(Data to use):
▶

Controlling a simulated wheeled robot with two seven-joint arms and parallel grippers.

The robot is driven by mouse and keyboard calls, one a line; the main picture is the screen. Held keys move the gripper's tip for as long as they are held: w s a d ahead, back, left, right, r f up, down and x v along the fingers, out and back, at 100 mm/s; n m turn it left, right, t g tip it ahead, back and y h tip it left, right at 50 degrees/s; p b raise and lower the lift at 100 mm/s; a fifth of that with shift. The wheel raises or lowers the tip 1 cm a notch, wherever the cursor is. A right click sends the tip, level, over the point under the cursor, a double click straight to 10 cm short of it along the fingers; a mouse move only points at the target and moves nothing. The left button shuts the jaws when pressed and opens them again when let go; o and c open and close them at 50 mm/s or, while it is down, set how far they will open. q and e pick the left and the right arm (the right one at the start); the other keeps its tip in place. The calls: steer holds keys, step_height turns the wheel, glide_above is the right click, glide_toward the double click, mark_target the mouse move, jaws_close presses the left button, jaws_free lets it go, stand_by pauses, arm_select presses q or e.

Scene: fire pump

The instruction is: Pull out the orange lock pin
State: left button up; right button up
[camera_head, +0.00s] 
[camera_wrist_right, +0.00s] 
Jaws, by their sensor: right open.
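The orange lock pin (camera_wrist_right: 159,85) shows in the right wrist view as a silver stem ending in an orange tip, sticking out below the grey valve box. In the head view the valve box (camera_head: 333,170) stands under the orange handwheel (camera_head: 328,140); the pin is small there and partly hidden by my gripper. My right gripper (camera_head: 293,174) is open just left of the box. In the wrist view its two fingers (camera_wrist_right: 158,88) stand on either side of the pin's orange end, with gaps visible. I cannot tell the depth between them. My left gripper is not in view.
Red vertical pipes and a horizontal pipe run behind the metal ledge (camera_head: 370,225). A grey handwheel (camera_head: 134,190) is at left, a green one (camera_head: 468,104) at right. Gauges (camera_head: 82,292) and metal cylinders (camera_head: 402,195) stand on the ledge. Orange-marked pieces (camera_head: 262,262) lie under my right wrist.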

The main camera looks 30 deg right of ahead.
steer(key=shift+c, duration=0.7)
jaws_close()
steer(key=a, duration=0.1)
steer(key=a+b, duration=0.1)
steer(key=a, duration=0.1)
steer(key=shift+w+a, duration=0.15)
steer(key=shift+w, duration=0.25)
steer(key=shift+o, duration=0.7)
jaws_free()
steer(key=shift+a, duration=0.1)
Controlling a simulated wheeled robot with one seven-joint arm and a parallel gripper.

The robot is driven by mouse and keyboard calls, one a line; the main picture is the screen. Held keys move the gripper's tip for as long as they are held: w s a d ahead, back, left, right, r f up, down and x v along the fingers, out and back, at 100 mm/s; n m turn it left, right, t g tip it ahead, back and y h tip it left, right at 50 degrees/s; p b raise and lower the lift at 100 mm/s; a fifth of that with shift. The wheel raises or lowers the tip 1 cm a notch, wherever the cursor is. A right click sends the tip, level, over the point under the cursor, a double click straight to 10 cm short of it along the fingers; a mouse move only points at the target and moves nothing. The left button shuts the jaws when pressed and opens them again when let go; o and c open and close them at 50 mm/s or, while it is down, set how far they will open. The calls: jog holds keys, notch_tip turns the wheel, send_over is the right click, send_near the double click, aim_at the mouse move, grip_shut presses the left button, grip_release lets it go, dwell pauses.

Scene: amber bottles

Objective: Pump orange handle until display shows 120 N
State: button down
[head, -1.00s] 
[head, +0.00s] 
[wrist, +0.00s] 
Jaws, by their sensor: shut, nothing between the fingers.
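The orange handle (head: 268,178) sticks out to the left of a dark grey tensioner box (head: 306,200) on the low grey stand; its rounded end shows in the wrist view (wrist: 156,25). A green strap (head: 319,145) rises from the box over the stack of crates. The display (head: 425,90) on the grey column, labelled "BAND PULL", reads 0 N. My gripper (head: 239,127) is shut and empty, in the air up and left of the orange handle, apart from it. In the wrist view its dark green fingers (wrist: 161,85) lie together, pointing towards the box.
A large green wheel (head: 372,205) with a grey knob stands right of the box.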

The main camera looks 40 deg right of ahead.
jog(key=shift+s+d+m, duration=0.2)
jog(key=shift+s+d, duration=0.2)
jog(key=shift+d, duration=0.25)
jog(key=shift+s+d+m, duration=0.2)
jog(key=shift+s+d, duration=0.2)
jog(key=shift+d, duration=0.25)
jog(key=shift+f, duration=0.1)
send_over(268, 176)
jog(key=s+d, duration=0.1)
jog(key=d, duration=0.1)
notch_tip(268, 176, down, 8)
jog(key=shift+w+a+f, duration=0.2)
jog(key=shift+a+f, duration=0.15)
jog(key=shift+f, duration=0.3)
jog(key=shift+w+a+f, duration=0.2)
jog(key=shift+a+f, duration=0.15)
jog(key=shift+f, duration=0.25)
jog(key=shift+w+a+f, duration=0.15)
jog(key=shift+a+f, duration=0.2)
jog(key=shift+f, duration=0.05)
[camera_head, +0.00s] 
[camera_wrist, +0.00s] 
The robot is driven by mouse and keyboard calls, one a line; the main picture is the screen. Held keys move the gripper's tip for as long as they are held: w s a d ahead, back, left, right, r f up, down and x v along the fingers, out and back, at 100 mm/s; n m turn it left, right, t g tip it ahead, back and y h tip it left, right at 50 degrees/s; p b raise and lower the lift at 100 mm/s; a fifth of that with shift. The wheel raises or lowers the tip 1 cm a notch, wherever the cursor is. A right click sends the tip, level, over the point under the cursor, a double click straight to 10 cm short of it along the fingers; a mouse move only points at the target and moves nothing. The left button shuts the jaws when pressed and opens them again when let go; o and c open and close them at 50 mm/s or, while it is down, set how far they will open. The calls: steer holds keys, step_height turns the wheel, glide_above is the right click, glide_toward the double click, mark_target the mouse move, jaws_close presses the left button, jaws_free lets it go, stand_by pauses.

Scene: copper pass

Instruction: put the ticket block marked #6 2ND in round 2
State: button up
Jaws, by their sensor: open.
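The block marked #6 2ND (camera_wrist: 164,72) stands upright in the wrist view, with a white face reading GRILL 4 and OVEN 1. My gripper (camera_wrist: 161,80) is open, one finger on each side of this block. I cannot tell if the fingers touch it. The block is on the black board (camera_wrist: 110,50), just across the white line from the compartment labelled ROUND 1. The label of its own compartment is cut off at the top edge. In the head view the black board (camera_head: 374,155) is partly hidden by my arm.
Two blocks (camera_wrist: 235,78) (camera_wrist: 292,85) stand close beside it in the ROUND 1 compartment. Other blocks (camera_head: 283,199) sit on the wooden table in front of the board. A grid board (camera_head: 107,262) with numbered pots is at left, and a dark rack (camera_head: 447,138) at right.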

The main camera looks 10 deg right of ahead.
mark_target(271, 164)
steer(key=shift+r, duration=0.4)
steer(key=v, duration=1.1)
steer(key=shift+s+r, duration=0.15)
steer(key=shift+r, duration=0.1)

◀

(Goal of the exercise): Pull every line containing the word "wheeled" out of the material and copy it.

(Result):
Controlling a simulated wheeled robot with two seven-joint arms and parallel grippers.
Controlling a simulated wheeled robot with one seven-joint arm and a parallel gripper.

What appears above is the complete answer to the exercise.